A newly formed landlord group is drafting a uniform lease for all University-area student-renters

Hank Long

Student-renters in neighborhoods near the University will soon have an easier time interpreting their rental leases, a newly formed landlord group said Friday.

In an effort to better its relationship with student-tenants, the University Concerned Landlord Association is developing a uniform lease member landlords will use for new student-tenants.

The University Concerned Landlord Association is an organization of more than 30 landlords who own more than 3,000 units in neighborhoods near the University, association attorney Patrick Burns said.

Association President Jason Klohs, who owns nine properties near the University, said the group of property owners hopes to agree on a uniform lease in two to three months that is fair and easy for students to understand.

“Right now, a student can go to 10 different properties and see 10 different leases,” Klohs said.

He said the organization wants the lease to be easy to understand and work for both students and landlords.

Minnesota Student Association Housing and Facilities Chairman Tom Zearley said he likes the idea of a uniform lease but would like to meet with landlord groups to give student input on its possibilities.

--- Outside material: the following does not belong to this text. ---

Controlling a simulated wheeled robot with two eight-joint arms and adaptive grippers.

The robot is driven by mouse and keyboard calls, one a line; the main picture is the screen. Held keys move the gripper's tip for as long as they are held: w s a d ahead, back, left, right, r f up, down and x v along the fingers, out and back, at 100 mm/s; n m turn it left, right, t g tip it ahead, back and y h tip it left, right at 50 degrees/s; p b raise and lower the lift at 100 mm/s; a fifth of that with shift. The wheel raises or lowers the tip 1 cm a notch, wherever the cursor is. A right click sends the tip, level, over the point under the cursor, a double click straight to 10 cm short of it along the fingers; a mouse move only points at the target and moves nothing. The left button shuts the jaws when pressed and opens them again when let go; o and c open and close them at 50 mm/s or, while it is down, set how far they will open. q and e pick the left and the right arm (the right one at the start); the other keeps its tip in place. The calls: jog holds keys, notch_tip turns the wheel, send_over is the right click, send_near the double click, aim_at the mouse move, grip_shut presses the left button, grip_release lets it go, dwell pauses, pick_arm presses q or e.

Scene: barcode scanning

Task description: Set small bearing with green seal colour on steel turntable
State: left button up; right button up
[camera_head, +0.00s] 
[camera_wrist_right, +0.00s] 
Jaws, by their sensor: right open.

Bill Dane, an attorney for the University Student Legal Service, said the benefits of a uniform lease depend on a number of factors.

“It all depends on what form the lease takes,” Dane said. “If it is a two-page lease that is fairly easy to read, that’s great Ö My worst nightmare would be trying to read a 26-page lease.”

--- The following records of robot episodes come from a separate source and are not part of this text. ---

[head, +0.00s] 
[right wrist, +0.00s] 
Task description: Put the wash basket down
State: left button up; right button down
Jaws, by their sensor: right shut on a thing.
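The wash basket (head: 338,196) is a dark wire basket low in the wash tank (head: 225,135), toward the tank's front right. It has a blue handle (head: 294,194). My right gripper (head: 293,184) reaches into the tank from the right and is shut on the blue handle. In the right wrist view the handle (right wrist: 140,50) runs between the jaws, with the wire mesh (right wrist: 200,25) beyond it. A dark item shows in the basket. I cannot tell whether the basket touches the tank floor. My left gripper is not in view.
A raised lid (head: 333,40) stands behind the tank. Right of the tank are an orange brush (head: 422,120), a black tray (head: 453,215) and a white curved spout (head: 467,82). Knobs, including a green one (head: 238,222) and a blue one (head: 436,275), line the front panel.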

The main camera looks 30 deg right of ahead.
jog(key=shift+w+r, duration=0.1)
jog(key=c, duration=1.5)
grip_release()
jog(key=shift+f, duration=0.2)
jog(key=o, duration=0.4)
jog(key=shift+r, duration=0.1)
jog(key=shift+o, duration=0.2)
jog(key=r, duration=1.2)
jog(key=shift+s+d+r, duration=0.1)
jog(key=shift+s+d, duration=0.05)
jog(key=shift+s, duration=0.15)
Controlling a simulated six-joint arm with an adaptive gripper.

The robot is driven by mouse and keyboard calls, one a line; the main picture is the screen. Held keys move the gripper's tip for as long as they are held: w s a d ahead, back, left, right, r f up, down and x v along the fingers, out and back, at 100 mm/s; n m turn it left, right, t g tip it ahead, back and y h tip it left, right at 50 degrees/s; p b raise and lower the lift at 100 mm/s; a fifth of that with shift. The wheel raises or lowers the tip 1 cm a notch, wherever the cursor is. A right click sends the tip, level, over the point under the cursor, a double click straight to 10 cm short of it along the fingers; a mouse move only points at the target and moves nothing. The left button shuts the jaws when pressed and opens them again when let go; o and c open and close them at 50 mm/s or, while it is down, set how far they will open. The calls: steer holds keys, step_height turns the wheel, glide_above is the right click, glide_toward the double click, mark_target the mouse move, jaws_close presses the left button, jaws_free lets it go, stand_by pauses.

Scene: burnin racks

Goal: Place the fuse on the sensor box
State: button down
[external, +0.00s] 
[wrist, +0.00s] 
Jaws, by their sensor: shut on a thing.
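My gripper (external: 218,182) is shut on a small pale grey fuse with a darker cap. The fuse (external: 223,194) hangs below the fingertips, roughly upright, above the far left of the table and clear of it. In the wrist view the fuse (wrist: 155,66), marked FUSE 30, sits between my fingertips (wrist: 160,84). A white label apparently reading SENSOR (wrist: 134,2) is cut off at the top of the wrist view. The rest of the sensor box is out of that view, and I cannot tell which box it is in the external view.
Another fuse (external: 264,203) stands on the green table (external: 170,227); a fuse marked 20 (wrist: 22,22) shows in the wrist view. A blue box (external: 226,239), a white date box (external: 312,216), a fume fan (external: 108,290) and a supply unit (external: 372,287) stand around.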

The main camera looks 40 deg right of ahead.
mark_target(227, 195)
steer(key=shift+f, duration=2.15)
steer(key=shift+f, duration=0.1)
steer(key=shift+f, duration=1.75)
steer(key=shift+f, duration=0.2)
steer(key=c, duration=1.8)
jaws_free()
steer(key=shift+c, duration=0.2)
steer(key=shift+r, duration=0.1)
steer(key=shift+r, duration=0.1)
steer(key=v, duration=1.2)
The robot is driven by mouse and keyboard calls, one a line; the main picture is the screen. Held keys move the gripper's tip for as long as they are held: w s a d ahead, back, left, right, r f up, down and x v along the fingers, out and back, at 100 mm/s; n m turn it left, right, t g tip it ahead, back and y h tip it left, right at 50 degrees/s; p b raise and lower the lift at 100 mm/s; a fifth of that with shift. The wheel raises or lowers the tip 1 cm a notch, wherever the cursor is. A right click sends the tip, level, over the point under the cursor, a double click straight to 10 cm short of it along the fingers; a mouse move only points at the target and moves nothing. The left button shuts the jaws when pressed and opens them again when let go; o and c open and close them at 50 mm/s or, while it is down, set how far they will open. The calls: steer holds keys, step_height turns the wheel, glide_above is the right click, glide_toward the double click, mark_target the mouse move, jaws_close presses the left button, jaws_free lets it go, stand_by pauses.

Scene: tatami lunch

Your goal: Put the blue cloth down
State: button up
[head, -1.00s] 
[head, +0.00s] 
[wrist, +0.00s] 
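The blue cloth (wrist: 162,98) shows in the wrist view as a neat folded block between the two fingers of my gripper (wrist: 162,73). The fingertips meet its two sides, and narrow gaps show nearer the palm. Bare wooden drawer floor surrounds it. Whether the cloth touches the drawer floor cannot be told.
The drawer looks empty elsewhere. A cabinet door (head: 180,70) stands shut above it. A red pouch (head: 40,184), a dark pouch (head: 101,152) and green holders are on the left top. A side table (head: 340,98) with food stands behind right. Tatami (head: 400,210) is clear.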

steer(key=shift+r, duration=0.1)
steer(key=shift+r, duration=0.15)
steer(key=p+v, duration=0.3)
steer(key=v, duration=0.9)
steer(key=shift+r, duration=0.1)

Dane also said the impact that a uniform lease would have for students depends on how many landlords agree to it.

“We still don’t know who is in (University Concerned Landlord Association),” Dane said about the anonymity of the group’s members since its formation last fall.

Klohs said the group’s members are not ready to become public because they feel the public perceives them as adversarial.

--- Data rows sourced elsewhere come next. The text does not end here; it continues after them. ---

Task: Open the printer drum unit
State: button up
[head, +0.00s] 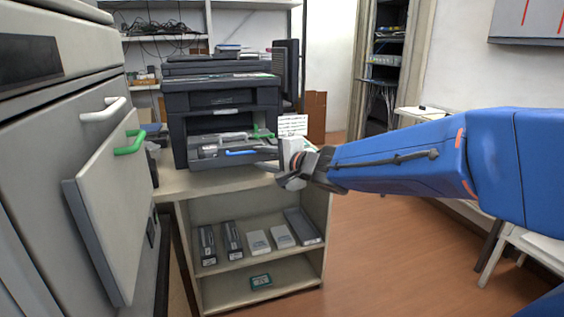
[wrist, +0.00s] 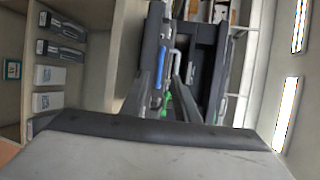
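The black printer (head: 222,105) stands on top of the shelf unit with its front open. A dark drawer-like unit (head: 205,175) juts from its opening, with a blue handle (head: 242,152) at its front and a green part (head: 262,132) behind. The blue handle (wrist: 158,68) and the green part (wrist: 167,103) also show in the wrist view. My gripper (head: 268,163) is beside the right front of this unit, pointing left towards it. In the wrist view my two fingers (wrist: 170,85) are apart with nothing clearly between them. Whether they touch the unit is unclear.
A grey machine (head: 100,200) with white and green handles stands close on the left, its panel ajar. The shelf unit (head: 265,265) below holds several cartridges (head: 257,242) and a small green item (head: 261,281). The floor on the right (head: 390,260) is clear.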

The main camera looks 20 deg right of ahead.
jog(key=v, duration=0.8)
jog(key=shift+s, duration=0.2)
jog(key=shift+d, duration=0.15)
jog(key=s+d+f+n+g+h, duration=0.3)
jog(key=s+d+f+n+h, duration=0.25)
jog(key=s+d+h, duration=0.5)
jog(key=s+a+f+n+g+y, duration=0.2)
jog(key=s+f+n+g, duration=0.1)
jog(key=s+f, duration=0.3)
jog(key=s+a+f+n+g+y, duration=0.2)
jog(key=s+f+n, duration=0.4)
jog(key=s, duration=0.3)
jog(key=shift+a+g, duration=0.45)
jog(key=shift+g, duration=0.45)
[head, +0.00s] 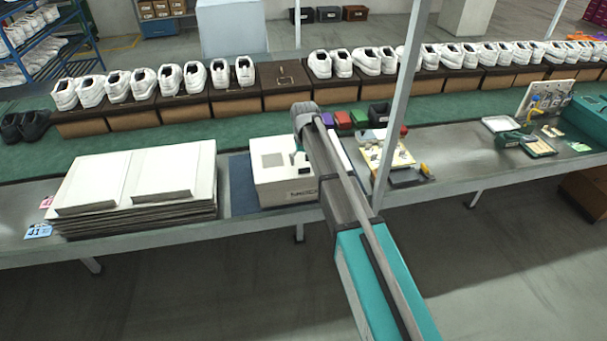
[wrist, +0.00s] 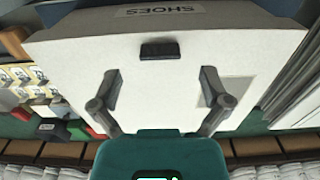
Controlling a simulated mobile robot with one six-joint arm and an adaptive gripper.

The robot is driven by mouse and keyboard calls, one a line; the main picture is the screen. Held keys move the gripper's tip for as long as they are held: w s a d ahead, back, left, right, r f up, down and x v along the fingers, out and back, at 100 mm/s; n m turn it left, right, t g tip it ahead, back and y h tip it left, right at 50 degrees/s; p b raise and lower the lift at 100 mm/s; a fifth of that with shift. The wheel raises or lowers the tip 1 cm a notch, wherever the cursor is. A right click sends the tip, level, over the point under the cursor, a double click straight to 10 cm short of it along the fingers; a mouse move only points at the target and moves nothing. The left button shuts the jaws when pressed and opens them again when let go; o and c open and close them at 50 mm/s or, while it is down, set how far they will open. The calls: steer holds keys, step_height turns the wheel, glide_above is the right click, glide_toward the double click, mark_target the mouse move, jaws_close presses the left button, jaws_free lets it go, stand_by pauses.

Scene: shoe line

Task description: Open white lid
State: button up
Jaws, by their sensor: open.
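A white shoe box with its white lid (head: 268,163) sits shut on the table, on a dark blue mat (head: 240,181). In the wrist view the white lid (wrist: 135,75) fills the middle, with a small dark tab (wrist: 160,50) near its edge and the word SHOES on the side beyond. My gripper (wrist: 160,84) is open and empty over the lid, its two fingers spread wide on either side of the tab's line. Whether the fingertips touch the lid is unclear. In the head view my arm hides the fingers and the box's right side.
Stacked flat white cardboard (head: 135,180) lies left of the box. Small coloured bins (head: 343,119) and a board with cards (head: 402,155) stand to the right, beside a grey post (head: 398,110). Behind runs a green belt (head: 225,128) with brown boxes (head: 235,102) bearing white shoes.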

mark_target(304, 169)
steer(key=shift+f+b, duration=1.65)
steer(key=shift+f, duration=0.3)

“We will open up more and more, because we want to be a positive impact within this community,” Klohs said.

The association first convened last fall in response to the inspections sweep following a house fire that killed three University students. The sweeps affected rental properties in the Marcy-Holmes and Southeast Como neighborhoods.

At that time, the group met once per week. Now association members meet once each month to discuss ways to solve ongoing problems with tenants, neighborhood associations and the city.

On Friday, the Minneapolis City Council passed an ordinance change that makes it easier for housing inspectors to revoke rental licenses from landlords who knowingly acquire repeat housing violations on the same property.

Burns, who opposed the change because he said it “takes away due process” from property owners, was disappointed with the council’s decision. He said instead of creating problems, the association is formulating real solutions, such as the idea of a uniform lease.

Dane said if the prospective University Concerned Landlord Association lease is simple and has a substantial number of landlords use it, students will benefit.

But he said all student-renters should make sure they understand leases before they sign them.

“There is a very small number of students who come to legal services to discuss leases before they sign them,” Dane said. “I wish I could go over every student’s lease before they sign them.”